◆ EXERCISE PROMPT ◆
Using the listing below, please print exactly the lines from the one with "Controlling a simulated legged" through the one with "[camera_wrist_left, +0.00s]". Leave out every picture.

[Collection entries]

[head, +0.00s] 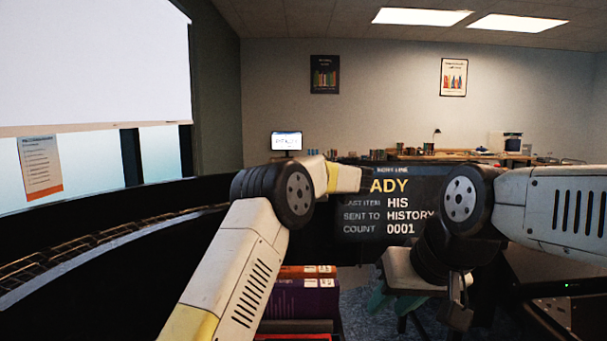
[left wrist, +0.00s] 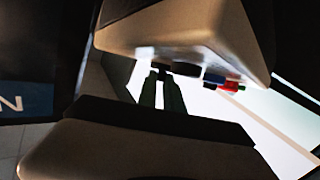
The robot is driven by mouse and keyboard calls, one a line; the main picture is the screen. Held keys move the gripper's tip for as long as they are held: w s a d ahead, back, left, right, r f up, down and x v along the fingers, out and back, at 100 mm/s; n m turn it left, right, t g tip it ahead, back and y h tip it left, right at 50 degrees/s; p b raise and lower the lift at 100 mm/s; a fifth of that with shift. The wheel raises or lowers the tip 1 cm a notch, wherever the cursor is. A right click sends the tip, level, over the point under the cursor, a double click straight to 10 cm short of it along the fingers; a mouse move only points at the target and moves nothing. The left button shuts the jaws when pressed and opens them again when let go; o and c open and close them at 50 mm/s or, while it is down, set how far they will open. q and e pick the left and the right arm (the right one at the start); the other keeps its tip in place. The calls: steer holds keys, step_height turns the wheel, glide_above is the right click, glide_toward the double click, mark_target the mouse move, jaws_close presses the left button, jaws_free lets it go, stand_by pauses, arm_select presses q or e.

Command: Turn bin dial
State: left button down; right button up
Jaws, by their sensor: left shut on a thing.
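In the left wrist view my left gripper (left wrist: 160,88) points its two dark fingers at the underside of a pale box-like housing (left wrist: 185,30). The fingers are shut on a small dark knob (left wrist: 180,68), which looks like the bin dial. Its marking is not visible. In the head view my left arm reaches forward, and its hand is hidden behind the forearm. My right gripper (head: 459,300) hangs at the lower right, away from the dial. Its fingers are too dark and overlapped to tell open from shut.
A dark screen (head: 385,215) reads "HIS", "HISTORY" and "0001". Several books, one purple (head: 300,299), are stacked below my left arm. A curved roller track (head: 100,240) runs along the left.

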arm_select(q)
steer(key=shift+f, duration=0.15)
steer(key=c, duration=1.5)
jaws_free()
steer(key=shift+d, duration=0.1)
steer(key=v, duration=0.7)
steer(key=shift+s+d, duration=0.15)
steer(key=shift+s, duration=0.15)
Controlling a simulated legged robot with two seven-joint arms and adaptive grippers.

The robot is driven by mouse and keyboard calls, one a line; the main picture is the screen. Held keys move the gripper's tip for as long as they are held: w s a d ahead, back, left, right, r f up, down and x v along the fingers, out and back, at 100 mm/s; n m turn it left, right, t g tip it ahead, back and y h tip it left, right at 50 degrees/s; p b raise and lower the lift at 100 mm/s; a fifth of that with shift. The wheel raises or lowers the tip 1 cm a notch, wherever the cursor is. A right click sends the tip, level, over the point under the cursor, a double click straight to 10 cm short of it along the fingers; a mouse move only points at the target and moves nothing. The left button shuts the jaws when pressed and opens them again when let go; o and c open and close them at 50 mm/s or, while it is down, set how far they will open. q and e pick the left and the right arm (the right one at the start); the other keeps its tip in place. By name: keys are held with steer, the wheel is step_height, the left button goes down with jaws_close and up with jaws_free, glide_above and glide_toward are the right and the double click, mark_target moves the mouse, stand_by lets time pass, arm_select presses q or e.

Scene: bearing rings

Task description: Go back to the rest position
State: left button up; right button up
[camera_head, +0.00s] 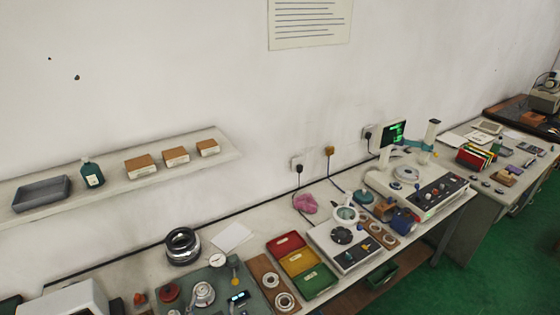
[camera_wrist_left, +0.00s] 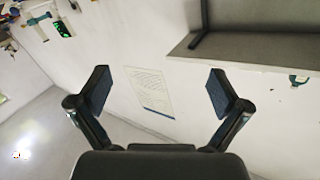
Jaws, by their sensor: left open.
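My left gripper (camera_wrist_left: 162,92) shows in the left wrist view with its two dark fingers spread wide apart. It is open, and nothing is between its fingers but a view of the white wall and the printed notice (camera_wrist_left: 152,91) behind. I cannot make the left gripper out clearly in the head view. My right gripper is in neither view. Bearing rings lie on a brown board (camera_head: 262,267) at the front of the bench, and a dark stack of rings (camera_head: 183,246) stands near the wall.
A wall shelf (camera_head: 222,158) holds a grey tray (camera_head: 41,193), a green bottle (camera_head: 92,174) and several brown-topped boxes. The bench carries red, yellow and green bins (camera_head: 318,281) and instruments, including one with a lit display (camera_head: 393,134). Green floor (camera_head: 500,258) is open at right.

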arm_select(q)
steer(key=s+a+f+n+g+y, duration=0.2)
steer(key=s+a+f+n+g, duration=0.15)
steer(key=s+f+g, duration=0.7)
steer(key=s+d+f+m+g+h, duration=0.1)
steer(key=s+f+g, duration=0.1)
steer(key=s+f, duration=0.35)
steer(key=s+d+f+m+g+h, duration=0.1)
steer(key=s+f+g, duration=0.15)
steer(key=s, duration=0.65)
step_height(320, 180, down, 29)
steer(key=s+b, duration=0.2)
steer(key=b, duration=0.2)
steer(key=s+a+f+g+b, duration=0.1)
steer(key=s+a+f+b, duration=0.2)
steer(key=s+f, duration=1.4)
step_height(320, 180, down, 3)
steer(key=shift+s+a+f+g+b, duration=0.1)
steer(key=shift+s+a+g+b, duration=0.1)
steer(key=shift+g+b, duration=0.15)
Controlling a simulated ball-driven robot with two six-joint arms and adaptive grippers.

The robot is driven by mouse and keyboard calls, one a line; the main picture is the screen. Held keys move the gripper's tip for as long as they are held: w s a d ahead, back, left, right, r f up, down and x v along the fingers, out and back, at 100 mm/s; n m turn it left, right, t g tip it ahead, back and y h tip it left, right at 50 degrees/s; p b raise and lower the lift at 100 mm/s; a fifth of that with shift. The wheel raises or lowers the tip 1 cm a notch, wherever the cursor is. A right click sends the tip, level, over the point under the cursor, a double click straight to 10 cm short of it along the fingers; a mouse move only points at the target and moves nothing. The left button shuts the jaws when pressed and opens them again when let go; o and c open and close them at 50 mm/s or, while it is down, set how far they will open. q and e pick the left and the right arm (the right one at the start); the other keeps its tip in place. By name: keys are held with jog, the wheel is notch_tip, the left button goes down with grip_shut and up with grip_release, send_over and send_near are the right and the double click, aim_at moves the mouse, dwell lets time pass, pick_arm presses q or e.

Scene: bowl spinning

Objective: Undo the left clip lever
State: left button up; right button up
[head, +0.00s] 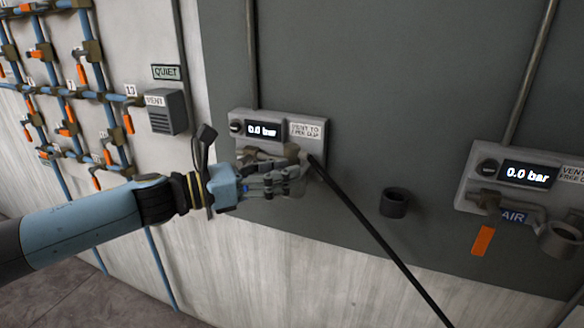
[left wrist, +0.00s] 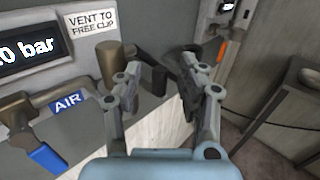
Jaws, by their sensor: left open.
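The left panel (head: 238,114) on the grey wall carries a gauge reading 0.0 bar (head: 262,130) and a label saying VENT TO FREE CLIP (left wrist: 92,23). Under it is a brass-coloured fitting (left wrist: 108,58). A dark, lever-like piece (left wrist: 152,72) stands beside the fitting; I cannot tell for sure that it is the clip lever. My left gripper (head: 288,180) is in front of the fitting, and in the left wrist view (left wrist: 163,88) its fingers are open on either side of the dark piece, with no clear contact. A blue handle (left wrist: 47,158) hangs below the AIR tag. My right gripper is out of view.
A black hose (head: 375,235) slants down right from the left panel. A dark round holder (head: 394,203) sits on the wall. A second panel (head: 467,170) with an orange handle (head: 482,240) is at right. Blue pipes with orange-handled valves (head: 84,73) fill the left.

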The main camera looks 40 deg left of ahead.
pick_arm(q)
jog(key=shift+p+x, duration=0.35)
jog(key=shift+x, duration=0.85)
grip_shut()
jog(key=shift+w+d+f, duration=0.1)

◆ OUTPUT OF THE EXERCISE ◆
Controlling a simulated legged robot with two seven-joint arms and adaptive grippers.

The robot is driven by mouse and keyboard calls, one a line; the main picture is the screen. Held keys move the gripper's tip for as long as they are held: w s a d ahead, back, left, right, r f up, down and x v along the fingers, out and back, at 100 mm/s; n m turn it left, right, t g tip it ahead, back and y h tip it left, right at 50 degrees/s; p b raise and lower the lift at 100 mm/s; a fifth of that with shift. The wheel raises or lowers the tip 1 cm a notch, wherever the cursor is. A right click sends the tip, level, over the point under the cursor, a double click straight to 10 cm short of it along the fingers; a mouse move only points at the target and moves nothing. The left button shuts the jaws when pressed and opens them again when let go; o and c open and close them at 50 mm/s or, while it is down, set how far they will open. q and e pick the left and the right arm (the right one at the start); the other keeps its tip in place. By name: keys are held with steer, the wheel is step_height, the left button goes down with jaws_close and up with jaws_free, glide_above and glide_toward are the right and the double click, mark_target moves the mouse, stand_by lets time pass, arm_select presses q or e.

Scene: bearing rings

Task description: Go back to the rest position
State: left button up; right button up
[camera_head, +0.00s] 
[camera_wrist_left, +0.00s] 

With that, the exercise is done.